Terry v. Ohio, stop & frisk is constitutional. Any method can be abused.
In my opinion, Terry vs Ohio gives too much leeway.
The key phrase in Terry vs Ohio is “reasonable suspicion”. Exactly what is the difference between that and probable cause.
https://thelawdictionary.org/article/definitions-of-probable-cause-vs-reasonable-suspicion/
Reasonable Suspicion
Reasonable suspicion is a standard established by the Supreme Court in a 1968 case in which it ruled that police officer should be allowed to stop and briefly detain a person if, based upon the officer’s training and experience, there is reason to believe that the individual is engaging in criminal activity. The officer is given the opportunity to freeze the action by stepping in to investigate. Unlike probable cause that uses a reasonable person standard, reasonable suspicion is based upon the standard of a reasonable police officer.

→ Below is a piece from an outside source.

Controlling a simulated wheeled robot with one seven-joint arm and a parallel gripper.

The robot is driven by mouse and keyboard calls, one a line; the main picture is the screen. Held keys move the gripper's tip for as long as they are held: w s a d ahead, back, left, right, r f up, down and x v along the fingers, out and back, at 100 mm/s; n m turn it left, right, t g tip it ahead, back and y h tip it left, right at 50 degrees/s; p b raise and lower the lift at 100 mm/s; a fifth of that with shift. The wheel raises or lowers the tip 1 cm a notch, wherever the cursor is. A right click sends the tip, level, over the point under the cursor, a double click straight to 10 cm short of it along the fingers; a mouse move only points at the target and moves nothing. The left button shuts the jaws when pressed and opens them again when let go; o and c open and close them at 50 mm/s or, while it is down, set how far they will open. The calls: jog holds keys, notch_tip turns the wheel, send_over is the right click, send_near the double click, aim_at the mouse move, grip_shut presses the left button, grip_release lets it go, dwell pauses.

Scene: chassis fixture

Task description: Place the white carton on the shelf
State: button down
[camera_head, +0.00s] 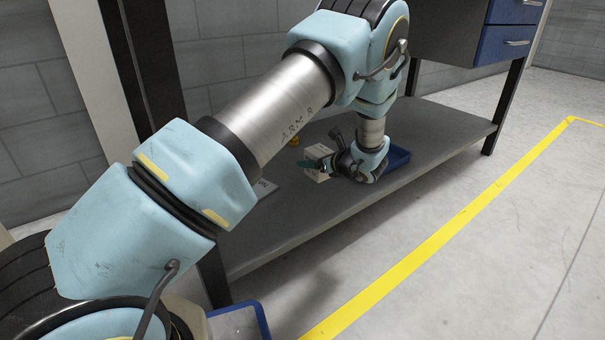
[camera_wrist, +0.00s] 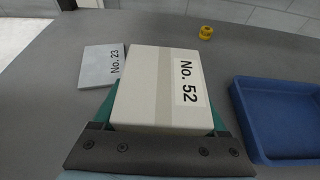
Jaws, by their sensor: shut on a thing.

My response was that police do not have the right to detain a person without probable cause, and then went on to explain that in the context of detaining people “because they want to”.
To often law enforcement engage civilians because they have the time and are encouraged by their supervisors to make “contacts”. In the course of these, identifications are checked, backgrounds warrant checks are done and the officer visually inspects for any criminal behavior. It’s a numbers game, they know they’ll come across, drugs, people with warrants, etc. Nothing found? You get a warning for a wide turn, tag light out and sent on your way.
I have friends who are cops and have watched this behavior and have been on the receiving end. Now they’ll say it catches bad guys.
It’s wrong.
I will admit there are times when police on patrol see crap and know somethings up. They don’t exactly know what’s going down but they know it’s not right.... these are the times when stop and frisk - stop and find out what the hell is going on is appropriate.